Thanks Ruben,
I wasn't aware of installboot until now.
I think I'm screwed and didn't think this through properly.
I could make the second disk bootable, but the unlock for it is a
passfile residing on the encrypted first disk, and the unlock for
the original boot disk is a keyboard-entered passphrase.
Looking at the man pages it seems only one unlocking method can be
installed on one device, and there's no way to replace a password
unlock to a passfile one or vice versa.
Conclusion - booting from multiple softraid encrypted drives will
never be possible. That's ok. I may have a play around with an
unencrypted machine just for interest's sake.
----- Original message -----
From: "Rubén Llorente" <porting@use.startmail.com>
To: misc@openbsd.org
Cc: doofus@fastmail.net
Subject: Re: /altroot with multiple encrypted disks
Date: Thursday, 31 October 2024 7:07 PM
Phil wrote:
> I guess an an appropriate boot block needs to be installed on the second
> disk (I don't know how to do that either). Also I would guess /altroot
> would need to be temporarily mounted after each backup to swap the
> parameters in the "/" and "/altroot" lines. I'm not knowlegeable enough
> to think of anything else.
>
> I might be talking c**p here and this uber-redundancy scenario isn't the
> intended way for /altroot to be used.
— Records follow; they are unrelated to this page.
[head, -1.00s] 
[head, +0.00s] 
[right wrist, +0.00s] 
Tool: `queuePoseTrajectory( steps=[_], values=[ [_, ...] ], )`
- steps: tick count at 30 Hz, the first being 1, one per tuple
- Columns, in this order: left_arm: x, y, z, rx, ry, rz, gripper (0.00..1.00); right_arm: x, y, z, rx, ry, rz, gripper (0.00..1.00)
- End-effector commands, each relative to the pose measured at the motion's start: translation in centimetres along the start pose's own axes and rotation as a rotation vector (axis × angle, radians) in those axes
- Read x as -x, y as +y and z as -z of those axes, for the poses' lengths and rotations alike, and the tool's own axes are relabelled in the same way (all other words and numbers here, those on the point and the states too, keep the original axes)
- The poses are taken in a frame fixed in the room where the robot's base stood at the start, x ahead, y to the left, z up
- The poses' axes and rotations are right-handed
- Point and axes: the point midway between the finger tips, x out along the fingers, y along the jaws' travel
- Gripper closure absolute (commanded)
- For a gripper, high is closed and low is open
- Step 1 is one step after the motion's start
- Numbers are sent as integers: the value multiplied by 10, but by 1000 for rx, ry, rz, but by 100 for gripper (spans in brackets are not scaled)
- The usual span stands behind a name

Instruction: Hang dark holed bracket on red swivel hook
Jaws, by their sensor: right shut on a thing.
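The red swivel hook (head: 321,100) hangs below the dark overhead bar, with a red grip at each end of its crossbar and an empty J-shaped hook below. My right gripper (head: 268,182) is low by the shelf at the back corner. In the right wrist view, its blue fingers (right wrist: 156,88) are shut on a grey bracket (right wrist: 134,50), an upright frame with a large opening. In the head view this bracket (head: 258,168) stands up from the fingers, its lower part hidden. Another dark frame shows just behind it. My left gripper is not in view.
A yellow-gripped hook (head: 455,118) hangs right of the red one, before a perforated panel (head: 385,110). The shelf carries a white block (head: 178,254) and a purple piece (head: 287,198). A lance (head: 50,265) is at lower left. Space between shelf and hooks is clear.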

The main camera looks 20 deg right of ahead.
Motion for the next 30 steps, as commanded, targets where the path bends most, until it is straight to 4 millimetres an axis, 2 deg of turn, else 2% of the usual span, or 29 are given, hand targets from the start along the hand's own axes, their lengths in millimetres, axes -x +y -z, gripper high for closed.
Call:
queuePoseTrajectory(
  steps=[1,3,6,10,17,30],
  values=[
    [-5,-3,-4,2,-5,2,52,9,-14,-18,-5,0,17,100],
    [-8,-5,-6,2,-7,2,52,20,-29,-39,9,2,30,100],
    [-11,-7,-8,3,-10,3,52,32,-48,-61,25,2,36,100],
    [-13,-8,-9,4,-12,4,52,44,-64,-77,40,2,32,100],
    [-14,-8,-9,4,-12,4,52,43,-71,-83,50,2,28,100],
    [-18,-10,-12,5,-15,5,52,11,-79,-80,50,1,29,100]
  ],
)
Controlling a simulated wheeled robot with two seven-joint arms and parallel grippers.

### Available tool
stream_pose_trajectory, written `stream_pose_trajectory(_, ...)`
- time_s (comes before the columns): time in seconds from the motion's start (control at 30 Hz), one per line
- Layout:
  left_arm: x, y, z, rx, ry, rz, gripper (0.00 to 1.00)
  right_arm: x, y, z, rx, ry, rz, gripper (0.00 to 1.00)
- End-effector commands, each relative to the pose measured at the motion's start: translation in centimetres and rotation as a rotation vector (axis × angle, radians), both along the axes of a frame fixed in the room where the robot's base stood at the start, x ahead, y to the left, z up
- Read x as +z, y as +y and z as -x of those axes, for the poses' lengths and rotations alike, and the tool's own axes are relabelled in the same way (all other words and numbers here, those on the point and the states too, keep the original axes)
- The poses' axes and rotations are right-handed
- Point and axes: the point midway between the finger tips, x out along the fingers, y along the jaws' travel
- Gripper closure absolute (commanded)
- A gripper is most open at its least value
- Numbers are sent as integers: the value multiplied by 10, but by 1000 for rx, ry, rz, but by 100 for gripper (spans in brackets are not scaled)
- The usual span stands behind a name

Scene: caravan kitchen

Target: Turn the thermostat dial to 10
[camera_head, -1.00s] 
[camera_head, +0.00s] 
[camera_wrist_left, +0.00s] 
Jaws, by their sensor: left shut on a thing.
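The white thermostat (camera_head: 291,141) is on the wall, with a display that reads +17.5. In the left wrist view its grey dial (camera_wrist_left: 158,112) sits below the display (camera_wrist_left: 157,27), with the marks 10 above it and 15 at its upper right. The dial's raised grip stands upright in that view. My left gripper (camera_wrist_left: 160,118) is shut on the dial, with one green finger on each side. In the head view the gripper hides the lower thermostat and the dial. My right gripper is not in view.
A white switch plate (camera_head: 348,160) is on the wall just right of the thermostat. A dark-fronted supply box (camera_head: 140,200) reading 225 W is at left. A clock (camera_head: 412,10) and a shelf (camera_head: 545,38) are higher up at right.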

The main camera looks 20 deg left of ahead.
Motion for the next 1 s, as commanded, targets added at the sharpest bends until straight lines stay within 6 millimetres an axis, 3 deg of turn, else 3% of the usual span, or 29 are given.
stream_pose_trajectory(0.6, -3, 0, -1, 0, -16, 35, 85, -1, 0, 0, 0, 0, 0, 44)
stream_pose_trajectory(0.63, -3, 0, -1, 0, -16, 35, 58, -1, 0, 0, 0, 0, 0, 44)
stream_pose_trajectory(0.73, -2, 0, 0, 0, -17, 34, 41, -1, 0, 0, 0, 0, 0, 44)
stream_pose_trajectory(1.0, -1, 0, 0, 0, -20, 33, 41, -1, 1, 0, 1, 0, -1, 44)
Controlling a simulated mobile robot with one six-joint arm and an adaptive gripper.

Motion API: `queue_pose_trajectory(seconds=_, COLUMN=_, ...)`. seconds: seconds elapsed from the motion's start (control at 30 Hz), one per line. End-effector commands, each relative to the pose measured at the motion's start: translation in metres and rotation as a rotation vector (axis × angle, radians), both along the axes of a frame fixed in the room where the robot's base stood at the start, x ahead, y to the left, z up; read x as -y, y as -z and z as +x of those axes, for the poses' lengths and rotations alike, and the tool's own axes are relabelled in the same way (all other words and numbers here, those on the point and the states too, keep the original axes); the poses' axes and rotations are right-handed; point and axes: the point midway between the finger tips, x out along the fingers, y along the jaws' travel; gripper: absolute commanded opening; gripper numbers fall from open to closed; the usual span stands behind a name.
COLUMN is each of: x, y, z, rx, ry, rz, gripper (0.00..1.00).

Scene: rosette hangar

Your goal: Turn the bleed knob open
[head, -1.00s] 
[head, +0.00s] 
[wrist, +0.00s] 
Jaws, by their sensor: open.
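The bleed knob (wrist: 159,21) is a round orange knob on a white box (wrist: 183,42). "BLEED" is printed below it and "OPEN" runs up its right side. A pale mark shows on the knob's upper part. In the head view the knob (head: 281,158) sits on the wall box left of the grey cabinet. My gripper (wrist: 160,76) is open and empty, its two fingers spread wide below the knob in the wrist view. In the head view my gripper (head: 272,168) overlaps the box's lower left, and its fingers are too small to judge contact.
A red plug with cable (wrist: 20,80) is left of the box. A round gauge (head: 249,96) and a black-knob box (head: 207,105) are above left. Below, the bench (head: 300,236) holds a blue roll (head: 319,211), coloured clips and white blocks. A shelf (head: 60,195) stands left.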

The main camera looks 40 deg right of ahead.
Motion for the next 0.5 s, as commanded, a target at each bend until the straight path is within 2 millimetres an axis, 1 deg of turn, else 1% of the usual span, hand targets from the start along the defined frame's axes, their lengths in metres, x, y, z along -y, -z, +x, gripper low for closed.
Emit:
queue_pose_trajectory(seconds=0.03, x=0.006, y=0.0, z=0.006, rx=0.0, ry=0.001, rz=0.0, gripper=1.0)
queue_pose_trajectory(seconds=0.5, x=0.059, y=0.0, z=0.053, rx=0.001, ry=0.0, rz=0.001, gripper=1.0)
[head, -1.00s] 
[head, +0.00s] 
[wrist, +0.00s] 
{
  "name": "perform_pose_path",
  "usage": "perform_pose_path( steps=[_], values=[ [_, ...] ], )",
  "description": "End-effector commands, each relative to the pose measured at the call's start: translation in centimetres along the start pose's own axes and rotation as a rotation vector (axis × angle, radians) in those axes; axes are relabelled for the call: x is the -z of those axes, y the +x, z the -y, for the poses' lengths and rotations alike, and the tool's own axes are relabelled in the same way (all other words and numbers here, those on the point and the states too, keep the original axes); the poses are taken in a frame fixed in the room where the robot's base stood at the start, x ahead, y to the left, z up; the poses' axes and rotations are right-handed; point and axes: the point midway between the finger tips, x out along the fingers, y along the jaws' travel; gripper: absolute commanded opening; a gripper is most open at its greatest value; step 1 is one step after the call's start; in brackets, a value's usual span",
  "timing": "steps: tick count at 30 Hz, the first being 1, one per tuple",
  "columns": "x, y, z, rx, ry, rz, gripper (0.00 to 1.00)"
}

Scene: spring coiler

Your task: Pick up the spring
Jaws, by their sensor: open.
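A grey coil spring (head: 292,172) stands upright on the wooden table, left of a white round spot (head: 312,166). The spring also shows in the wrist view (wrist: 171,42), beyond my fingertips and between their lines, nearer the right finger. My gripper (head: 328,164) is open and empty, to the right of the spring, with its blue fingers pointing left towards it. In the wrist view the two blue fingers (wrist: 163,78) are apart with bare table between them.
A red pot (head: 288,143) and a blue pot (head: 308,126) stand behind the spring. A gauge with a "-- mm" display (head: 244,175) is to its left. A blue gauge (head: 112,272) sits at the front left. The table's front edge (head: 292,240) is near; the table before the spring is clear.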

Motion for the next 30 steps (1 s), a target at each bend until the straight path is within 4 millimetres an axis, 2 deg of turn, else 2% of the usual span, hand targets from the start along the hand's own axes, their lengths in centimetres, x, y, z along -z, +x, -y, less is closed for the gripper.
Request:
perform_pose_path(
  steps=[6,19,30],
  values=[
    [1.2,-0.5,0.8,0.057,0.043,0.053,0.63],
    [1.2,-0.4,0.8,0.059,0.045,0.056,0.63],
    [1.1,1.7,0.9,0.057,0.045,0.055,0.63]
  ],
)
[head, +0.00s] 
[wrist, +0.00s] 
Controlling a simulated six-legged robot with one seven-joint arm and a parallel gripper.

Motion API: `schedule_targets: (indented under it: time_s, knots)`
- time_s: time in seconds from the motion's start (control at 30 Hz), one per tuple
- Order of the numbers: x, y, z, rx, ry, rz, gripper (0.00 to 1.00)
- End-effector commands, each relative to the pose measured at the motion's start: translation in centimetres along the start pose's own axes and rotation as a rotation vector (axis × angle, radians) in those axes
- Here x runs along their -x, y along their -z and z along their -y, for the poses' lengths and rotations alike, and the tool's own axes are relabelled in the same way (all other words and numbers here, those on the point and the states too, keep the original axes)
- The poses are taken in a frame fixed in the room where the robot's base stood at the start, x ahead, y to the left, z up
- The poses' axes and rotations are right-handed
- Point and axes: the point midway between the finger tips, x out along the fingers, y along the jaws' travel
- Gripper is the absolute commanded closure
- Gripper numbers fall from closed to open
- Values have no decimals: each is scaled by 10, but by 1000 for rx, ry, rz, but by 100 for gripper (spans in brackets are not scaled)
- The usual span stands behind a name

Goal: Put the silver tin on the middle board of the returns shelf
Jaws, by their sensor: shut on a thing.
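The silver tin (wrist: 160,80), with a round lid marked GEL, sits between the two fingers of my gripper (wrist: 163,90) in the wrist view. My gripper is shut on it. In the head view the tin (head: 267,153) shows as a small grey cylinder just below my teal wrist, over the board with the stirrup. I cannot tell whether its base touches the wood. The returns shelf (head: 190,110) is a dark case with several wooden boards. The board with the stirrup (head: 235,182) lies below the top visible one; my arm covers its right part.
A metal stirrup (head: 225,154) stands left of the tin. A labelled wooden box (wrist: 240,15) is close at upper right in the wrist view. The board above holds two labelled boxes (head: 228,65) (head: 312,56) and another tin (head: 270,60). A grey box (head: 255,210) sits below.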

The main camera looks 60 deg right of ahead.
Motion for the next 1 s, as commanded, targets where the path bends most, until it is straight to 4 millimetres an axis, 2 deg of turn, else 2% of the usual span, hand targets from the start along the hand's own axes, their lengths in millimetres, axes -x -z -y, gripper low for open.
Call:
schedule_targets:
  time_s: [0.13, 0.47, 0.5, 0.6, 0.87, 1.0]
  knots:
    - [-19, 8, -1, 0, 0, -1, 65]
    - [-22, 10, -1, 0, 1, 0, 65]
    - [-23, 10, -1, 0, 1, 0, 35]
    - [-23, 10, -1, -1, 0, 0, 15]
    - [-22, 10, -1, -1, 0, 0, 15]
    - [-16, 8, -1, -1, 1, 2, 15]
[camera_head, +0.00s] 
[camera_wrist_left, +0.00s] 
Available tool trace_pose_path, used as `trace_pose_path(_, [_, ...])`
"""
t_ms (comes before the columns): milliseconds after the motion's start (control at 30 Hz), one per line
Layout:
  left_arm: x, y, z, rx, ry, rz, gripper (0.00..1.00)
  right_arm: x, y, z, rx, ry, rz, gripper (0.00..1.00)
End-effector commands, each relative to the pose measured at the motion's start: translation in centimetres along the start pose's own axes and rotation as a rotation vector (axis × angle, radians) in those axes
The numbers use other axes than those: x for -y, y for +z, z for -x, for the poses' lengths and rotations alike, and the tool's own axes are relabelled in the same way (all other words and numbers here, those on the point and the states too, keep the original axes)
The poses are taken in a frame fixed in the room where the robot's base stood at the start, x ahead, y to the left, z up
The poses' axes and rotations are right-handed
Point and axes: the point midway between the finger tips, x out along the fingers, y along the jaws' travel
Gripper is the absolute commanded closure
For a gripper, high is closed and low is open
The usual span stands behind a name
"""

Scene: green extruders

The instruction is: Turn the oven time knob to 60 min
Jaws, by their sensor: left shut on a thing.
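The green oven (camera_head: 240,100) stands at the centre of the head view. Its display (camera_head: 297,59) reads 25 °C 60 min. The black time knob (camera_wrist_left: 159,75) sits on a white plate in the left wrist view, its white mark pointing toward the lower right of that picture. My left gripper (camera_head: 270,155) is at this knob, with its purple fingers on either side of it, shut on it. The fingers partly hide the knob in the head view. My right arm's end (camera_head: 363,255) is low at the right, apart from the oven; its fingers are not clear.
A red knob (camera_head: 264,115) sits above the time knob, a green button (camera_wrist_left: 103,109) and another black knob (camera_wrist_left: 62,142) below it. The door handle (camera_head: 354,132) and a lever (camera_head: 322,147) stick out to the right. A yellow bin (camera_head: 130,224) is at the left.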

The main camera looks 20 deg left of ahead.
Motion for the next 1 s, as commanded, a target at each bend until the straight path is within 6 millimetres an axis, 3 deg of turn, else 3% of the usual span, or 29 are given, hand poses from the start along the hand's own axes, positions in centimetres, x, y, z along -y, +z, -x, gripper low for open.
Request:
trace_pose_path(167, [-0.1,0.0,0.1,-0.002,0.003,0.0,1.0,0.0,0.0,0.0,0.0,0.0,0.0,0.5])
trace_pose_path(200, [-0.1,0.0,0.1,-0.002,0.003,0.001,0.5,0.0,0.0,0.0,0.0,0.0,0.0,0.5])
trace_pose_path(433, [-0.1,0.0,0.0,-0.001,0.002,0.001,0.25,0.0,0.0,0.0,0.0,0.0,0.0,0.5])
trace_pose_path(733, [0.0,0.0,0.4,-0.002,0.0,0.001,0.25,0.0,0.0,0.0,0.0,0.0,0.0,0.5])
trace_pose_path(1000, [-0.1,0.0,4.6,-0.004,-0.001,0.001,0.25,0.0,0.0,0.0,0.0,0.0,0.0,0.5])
Otherwise I'd be very interested
> and grateful to read any ideas anyone has on the subject.
>
> Phil
>
I think if you need that sort of redundancy you just use a mirror RAID.
Boot encrypted mirror RAID is supported (man boot(() and man bioctl(8)).
I suspect you could use installboot(8) on the disk holding your /altroot
to make it bootable, but I have never tested such a thing.